Start of Extracted data

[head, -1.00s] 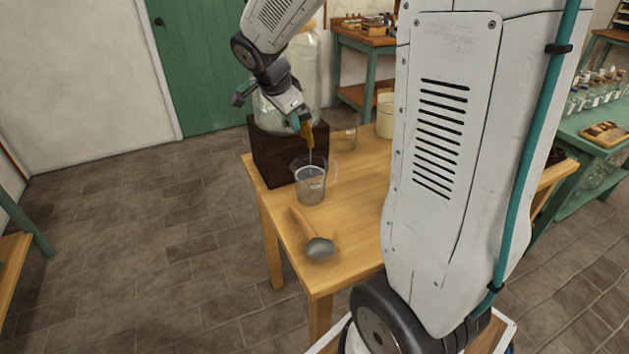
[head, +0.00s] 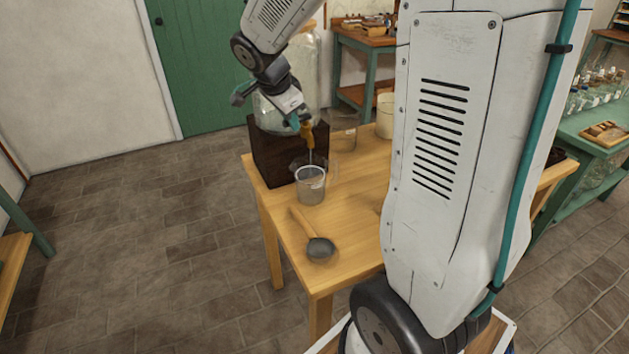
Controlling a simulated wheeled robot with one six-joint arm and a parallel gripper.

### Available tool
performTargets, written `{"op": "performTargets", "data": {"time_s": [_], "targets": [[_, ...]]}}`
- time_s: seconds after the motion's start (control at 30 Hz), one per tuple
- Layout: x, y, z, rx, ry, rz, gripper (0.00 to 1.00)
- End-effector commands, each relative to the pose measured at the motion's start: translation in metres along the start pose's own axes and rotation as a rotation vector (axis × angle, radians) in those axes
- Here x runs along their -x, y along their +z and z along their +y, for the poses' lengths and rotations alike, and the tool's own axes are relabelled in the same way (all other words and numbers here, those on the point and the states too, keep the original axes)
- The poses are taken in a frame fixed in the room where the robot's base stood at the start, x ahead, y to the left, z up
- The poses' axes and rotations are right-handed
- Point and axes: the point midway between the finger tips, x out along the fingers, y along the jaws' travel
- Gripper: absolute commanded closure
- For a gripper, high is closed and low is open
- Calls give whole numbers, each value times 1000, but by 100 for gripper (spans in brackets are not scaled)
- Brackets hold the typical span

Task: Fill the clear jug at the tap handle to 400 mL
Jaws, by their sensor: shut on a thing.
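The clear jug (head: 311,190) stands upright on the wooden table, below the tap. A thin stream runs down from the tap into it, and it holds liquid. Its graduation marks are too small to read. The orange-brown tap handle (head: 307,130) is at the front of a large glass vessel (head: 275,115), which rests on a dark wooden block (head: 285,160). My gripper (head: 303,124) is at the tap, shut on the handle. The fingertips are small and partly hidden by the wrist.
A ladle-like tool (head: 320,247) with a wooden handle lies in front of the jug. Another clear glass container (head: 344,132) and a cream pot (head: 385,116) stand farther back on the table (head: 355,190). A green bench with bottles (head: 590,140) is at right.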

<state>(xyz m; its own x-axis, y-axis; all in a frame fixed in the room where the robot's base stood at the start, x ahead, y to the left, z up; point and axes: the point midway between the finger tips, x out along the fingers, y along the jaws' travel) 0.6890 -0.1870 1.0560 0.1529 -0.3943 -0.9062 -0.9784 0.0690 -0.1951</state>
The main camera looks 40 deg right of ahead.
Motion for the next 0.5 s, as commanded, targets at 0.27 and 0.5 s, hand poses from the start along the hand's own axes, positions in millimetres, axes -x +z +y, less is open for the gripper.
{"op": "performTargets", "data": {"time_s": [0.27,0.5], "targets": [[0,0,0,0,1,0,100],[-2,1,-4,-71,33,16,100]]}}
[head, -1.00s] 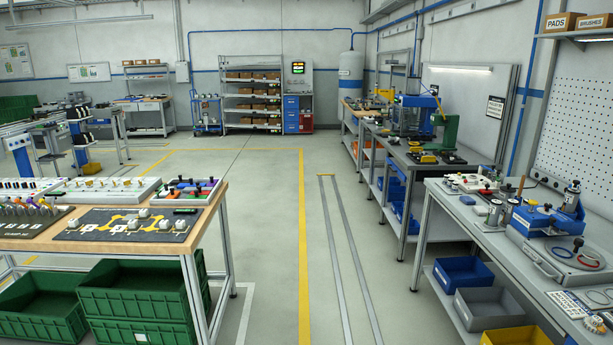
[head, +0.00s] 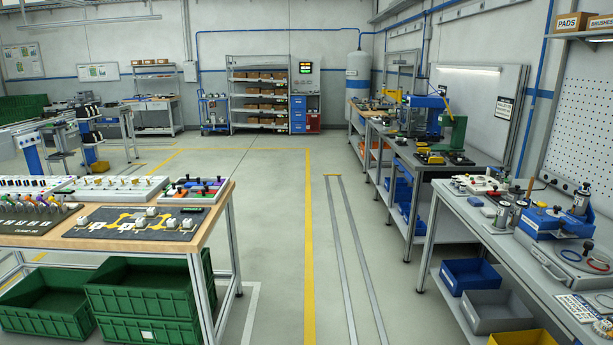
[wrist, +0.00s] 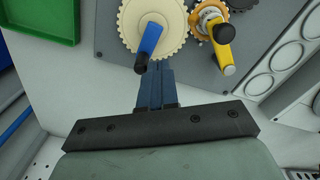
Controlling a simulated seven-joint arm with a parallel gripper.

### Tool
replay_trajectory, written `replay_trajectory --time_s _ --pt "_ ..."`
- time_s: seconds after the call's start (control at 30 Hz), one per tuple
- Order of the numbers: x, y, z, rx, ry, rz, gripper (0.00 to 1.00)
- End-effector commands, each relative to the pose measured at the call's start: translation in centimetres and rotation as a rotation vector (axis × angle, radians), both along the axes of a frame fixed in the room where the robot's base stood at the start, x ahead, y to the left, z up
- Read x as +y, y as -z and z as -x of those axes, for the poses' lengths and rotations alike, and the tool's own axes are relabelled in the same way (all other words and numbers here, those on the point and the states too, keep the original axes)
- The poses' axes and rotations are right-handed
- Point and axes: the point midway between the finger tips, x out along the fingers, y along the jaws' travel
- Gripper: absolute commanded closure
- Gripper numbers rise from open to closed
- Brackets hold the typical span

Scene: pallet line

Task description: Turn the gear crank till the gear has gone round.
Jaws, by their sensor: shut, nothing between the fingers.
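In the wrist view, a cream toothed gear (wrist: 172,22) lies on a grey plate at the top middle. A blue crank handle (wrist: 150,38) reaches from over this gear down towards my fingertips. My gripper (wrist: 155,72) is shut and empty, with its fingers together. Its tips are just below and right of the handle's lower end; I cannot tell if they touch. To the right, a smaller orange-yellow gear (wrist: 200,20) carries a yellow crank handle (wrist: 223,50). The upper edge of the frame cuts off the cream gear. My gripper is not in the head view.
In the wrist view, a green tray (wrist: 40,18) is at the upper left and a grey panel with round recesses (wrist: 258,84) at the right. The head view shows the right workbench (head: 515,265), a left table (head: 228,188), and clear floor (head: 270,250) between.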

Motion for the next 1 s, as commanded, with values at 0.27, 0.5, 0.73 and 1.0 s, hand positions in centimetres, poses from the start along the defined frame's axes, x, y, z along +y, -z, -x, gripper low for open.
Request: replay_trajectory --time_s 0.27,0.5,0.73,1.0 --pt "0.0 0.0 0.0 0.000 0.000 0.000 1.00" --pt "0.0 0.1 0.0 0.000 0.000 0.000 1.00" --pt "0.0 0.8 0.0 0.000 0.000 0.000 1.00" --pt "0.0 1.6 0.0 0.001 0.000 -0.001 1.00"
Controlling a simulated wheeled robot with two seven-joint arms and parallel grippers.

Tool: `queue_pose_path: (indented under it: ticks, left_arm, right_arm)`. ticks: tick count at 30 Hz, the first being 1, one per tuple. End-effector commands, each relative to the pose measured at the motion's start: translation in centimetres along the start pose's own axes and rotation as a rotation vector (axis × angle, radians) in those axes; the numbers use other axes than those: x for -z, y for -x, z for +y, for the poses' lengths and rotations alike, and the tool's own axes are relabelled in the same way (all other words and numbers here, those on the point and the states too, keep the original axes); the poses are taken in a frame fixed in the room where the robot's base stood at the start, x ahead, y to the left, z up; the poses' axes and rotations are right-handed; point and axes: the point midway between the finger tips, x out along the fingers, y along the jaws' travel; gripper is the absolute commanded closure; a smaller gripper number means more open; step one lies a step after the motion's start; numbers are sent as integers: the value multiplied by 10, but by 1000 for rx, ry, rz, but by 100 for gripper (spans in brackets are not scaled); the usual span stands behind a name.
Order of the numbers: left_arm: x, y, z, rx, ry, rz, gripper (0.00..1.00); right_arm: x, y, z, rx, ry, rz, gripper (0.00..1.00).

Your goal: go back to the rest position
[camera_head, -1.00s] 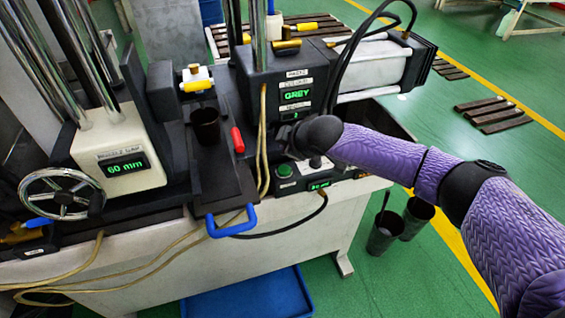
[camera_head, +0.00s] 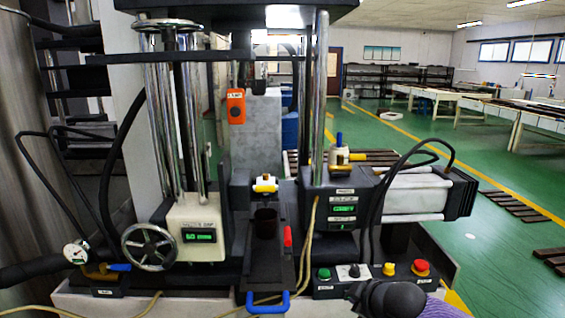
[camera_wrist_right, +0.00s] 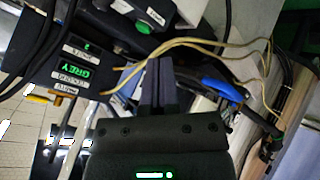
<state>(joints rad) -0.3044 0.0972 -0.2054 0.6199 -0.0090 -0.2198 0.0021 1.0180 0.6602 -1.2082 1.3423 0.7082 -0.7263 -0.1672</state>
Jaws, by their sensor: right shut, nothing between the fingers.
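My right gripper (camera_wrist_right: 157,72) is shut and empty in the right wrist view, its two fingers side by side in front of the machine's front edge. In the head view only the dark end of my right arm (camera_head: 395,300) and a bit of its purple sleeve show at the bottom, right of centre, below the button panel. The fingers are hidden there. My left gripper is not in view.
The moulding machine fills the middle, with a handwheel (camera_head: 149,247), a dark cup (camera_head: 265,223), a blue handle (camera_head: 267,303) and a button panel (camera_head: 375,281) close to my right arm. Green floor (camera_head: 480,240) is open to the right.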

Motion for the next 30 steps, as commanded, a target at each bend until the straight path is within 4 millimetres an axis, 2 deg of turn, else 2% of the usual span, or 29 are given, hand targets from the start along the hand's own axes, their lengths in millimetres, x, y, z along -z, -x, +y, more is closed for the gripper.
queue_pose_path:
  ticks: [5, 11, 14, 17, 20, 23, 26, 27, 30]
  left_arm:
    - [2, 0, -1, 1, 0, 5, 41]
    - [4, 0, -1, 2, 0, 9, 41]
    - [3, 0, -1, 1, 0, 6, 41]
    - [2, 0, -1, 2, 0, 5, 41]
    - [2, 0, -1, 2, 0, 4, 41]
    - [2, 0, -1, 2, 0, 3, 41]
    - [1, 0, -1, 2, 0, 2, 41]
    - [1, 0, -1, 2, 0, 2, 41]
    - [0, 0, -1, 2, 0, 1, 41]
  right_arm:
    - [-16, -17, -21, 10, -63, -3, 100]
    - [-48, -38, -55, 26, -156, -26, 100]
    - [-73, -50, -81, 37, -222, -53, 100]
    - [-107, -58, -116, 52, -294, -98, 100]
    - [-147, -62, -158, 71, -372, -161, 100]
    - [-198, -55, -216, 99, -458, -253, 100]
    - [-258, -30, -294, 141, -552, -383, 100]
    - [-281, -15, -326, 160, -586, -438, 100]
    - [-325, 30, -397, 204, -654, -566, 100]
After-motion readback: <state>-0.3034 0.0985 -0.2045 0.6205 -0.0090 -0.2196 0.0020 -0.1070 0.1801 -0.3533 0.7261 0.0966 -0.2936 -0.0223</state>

End of Extracted data

* _Your objective_
Extract each line holding the word "parallel" from the records.

* _Output of the task_
Controlling a simulated wheeled robot with one six-joint arm and a parallel gripper.
Controlling a simulated seven-joint arm with a parallel gripper.
Controlling a simulated wheeled robot with two seven-joint arms and parallel grippers.

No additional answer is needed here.